Der Kläger, ein als Unternehmensjurist Beschäftigter, hatte einen Einsichts- sowie einen Auskunftsanspruch geltend gemacht. Grund hierfür war ein Compliance-Check, der einen Verstoß gegen Konzernrichtlinien ergab und ihm hierzu keine näheren Informationen von der Arbeitgeberin erteilt wurden. Die Verweigerung der Auskunftserteilung wurde damit begründet, dass schützenswerte Interessen Dritter entgegenstehen würden. Da jedoch keine maßgeblichen Gründe vorgebracht wurden, weshalb das Auskunftsinteresse hinter dem Geheimhaltungsinteresse zurücktreten sollte, gab das LAG Stuttgart dem Auskunftsanspruch statt. Demnach muss die Arbeitgeberin gem.
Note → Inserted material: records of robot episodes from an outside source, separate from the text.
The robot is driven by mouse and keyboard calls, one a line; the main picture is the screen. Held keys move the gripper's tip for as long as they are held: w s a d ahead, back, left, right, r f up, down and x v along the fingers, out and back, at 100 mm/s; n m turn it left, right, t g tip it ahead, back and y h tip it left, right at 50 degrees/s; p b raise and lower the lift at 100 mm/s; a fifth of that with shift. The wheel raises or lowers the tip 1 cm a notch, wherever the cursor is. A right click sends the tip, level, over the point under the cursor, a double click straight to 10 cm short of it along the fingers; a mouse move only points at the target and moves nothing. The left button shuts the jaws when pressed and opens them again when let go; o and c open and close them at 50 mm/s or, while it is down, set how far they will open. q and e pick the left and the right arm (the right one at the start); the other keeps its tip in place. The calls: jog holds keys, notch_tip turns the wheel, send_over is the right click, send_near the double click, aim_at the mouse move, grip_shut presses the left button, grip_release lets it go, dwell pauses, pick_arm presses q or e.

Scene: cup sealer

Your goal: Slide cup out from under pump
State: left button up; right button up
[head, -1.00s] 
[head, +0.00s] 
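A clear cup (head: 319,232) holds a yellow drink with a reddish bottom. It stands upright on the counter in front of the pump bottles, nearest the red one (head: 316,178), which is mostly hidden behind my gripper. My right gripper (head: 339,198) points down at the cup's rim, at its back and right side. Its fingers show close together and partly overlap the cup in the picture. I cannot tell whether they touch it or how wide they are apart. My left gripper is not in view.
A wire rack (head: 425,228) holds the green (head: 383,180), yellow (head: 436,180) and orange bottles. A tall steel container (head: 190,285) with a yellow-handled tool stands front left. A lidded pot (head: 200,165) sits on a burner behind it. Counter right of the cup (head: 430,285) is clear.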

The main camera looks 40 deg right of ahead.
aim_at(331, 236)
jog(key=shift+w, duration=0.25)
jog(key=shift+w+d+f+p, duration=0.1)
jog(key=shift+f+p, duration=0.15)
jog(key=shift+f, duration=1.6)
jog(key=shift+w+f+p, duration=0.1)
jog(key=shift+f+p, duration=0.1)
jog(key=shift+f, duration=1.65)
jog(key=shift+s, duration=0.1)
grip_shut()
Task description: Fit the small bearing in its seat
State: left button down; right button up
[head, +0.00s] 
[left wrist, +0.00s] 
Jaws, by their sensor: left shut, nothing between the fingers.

Art. 15 Abs. 1 DSGVO Auskunft erteilen über die von ihr verarbeiteten und nicht in der Personalakte des Klägers gespeicherten personenbezogenen Leistungs– und Verhaltensdaten des Klägers, im Hinblick auf:

  • die Zwecke der Datenverarbeitung
  • die Empfänger
  • die Speicherdauer (oder die Kriterien hierfür)
  • die Herkunft der personenbezogenen Daten des Klägers
  • das Bestehen einer automatisierten Entscheidungsfindung einschließlich Profiling und aussagekräftiger Informationen über die involvierte Logik.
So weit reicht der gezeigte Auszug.